> PROBLEM STATEMENT
Output all the material that follows, exactly as given.

Entries taken from a collection
-------

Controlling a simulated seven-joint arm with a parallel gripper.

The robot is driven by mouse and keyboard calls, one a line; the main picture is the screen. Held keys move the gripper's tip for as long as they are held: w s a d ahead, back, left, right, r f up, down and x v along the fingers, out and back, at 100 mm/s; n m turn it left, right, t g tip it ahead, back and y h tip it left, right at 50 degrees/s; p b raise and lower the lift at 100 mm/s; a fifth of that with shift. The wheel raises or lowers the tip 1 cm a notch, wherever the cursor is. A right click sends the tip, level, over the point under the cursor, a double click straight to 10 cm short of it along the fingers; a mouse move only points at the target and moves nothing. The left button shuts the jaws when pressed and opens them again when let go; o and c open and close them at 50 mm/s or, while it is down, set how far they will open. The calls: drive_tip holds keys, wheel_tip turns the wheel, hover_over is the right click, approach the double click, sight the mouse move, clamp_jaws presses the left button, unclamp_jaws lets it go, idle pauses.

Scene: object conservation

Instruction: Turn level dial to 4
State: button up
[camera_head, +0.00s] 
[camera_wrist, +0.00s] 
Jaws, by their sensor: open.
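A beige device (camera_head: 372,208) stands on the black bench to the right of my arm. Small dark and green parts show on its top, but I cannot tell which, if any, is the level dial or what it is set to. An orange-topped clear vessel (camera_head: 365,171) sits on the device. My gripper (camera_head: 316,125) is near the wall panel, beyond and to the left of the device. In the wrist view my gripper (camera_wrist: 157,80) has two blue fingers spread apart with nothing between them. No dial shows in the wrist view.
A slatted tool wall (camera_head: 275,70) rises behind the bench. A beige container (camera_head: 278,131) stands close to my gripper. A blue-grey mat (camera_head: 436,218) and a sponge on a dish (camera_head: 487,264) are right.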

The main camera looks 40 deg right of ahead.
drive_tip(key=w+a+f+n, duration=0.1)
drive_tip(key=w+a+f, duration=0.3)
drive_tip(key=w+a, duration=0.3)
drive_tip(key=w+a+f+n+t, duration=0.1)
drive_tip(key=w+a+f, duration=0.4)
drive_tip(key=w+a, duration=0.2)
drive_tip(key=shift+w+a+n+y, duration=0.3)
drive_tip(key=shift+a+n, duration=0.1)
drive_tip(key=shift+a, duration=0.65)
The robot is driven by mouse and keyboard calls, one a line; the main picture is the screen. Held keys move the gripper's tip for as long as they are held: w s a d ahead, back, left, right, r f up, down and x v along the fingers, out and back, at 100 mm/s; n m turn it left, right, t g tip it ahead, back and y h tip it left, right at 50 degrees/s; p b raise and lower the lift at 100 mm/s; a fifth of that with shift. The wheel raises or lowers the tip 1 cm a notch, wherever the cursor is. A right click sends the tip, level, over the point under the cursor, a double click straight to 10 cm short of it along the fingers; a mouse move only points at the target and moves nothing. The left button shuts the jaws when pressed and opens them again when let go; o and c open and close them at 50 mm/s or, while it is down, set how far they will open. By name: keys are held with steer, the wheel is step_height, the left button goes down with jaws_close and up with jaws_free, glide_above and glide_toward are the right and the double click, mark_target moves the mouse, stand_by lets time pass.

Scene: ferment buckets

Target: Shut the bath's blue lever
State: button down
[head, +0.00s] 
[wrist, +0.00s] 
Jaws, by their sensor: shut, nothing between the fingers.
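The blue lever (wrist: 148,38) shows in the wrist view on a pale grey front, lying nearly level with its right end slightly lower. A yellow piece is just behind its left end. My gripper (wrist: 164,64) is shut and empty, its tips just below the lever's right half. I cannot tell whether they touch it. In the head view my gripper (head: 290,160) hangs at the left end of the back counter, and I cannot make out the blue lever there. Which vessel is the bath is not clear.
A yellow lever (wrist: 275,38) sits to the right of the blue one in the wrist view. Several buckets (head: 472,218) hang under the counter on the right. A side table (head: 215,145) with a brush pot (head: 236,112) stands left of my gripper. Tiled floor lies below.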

-------

> EXPECTED ANSWER
Controlling a simulated seven-joint arm with a parallel gripper.

The robot is driven by mouse and keyboard calls, one a line; the main picture is the screen. Held keys move the gripper's tip for as long as they are held: w s a d ahead, back, left, right, r f up, down and x v along the fingers, out and back, at 100 mm/s; n m turn it left, right, t g tip it ahead, back and y h tip it left, right at 50 degrees/s; p b raise and lower the lift at 100 mm/s; a fifth of that with shift. The wheel raises or lowers the tip 1 cm a notch, wherever the cursor is. A right click sends the tip, level, over the point under the cursor, a double click straight to 10 cm short of it along the fingers; a mouse move only points at the target and moves nothing. The left button shuts the jaws when pressed and opens them again when let go; o and c open and close them at 50 mm/s or, while it is down, set how far they will open. The calls: drive_tip holds keys, wheel_tip turns the wheel, hover_over is the right click, approach the double click, sight the mouse move, clamp_jaws presses the left button, unclamp_jaws lets it go, idle pauses.

Scene: object conservation

Instruction: Turn level dial to 4
State: button up
[camera_head, +0.00s] 
[camera_wrist, +0.00s] 
Jaws, by their sensor: open.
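A beige device (camera_head: 372,208) stands on the black bench to the right of my arm. Small dark and green parts show on its top, but I cannot tell which, if any, is the level dial or what it is set to. An orange-topped clear vessel (camera_head: 365,171) sits on the device. My gripper (camera_head: 316,125) is near the wall panel, beyond and to the left of the device. In the wrist view my gripper (camera_wrist: 157,80) has two blue fingers spread apart with nothing between them. No dial shows in the wrist view.
A slatted tool wall (camera_head: 275,70) rises behind the bench. A beige container (camera_head: 278,131) stands close to my gripper. A blue-grey mat (camera_head: 436,218) and a sponge on a dish (camera_head: 487,264) are right.

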The main camera looks 40 deg right of ahead.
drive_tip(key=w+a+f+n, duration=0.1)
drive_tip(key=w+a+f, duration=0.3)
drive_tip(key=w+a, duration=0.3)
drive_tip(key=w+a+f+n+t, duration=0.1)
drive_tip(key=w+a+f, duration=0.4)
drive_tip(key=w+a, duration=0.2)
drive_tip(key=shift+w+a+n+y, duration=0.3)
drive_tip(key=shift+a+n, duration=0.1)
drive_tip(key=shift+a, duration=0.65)
The robot is driven by mouse and keyboard calls, one a line; the main picture is the screen. Held keys move the gripper's tip for as long as they are held: w s a d ahead, back, left, right, r f up, down and x v along the fingers, out and back, at 100 mm/s; n m turn it left, right, t g tip it ahead, back and y h tip it left, right at 50 degrees/s; p b raise and lower the lift at 100 mm/s; a fifth of that with shift. The wheel raises or lowers the tip 1 cm a notch, wherever the cursor is. A right click sends the tip, level, over the point under the cursor, a double click straight to 10 cm short of it along the fingers; a mouse move only points at the target and moves nothing. The left button shuts the jaws when pressed and opens them again when let go; o and c open and close them at 50 mm/s or, while it is down, set how far they will open. By name: keys are held with steer, the wheel is step_height, the left button goes down with jaws_close and up with jaws_free, glide_above and glide_toward are the right and the double click, mark_target moves the mouse, stand_by lets time pass.

Scene: ferment buckets

Target: Shut the bath's blue lever
State: button down
[head, +0.00s] 
[wrist, +0.00s] 
Jaws, by their sensor: shut, nothing between the fingers.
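The blue lever (wrist: 148,38) shows in the wrist view on a pale grey front, lying nearly level with its right end slightly lower. A yellow piece is just behind its left end. My gripper (wrist: 164,64) is shut and empty, its tips just below the lever's right half. I cannot tell whether they touch it. In the head view my gripper (head: 290,160) hangs at the left end of the back counter, and I cannot make out the blue lever there. Which vessel is the bath is not clear.
A yellow lever (wrist: 275,38) sits to the right of the blue one in the wrist view. Several buckets (head: 472,218) hang under the counter on the right. A side table (head: 215,145) with a brush pot (head: 236,112) stands left of my gripper. Tiled floor lies below.

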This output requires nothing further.